'heartburn'

Geoffrey Nunberg nunberg at CSLI.STANFORD.EDU
Sat Sep 13 17:25:16 UTC 2003


A recent article in the NY Times had a use of "heartburn" that
brought me up short:

Major Stephan, who is looking for work after taking a furlough from a
commercial airliner, said he did not understand why some troops in
Iraq were complaining. "I have real heartburn about the people you
see on television griping about how they're stuck over there". . .
(NY Times, 9/3/03)

I had always thought that 'hearburn' in its extended sense referred
to a carking anxiety, as in:

"You're compressing a two-year campaign cycle into two months, with
all of the heartburn and anxiety that entails," said Mark Bogetich.
(LA Times, 8/30/03).

But the use to mean "outrage or anger" is well attested,  as e.g. in:

Cable's forced diet of programming is giving viewers heartburn.
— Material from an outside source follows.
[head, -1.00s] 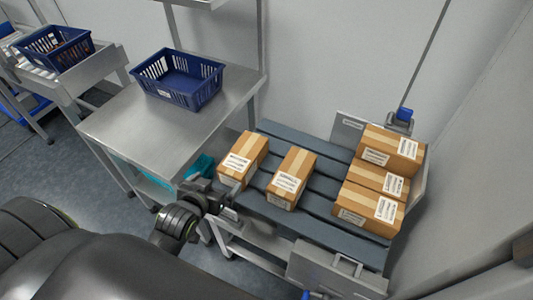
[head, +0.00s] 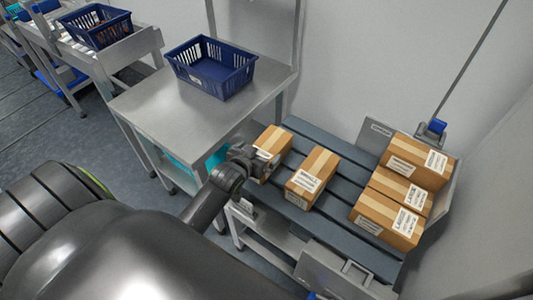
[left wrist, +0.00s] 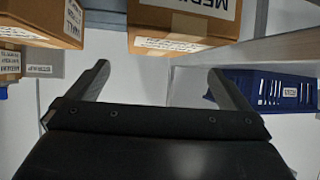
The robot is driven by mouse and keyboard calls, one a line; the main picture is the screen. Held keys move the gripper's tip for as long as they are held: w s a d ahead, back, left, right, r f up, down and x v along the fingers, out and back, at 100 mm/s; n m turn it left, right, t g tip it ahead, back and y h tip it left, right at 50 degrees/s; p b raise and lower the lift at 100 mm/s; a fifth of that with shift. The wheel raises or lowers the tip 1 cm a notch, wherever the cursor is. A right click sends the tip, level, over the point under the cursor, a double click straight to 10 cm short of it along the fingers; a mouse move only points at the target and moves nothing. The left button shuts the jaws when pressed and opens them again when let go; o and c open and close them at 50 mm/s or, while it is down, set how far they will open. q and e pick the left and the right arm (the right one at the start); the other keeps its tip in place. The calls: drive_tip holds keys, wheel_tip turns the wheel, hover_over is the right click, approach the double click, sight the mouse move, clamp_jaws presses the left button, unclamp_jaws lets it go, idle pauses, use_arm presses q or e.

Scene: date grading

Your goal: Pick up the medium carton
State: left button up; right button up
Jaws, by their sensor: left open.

The
average bill now tops $ 40 a month, up 50% since 1996... (USA TODAY,
8/26/03)

For years, the Hormel Foods Corp. has watched as the name of its
famous and popular product also has come to mean junk e-mail, a
source of heartburn and anger for computer users everywhere. (Wash
Post 7/1/03)

And actually the OED gives  "Rankling jealousy, discontent, or enmity."

I wonder how other people understand this word.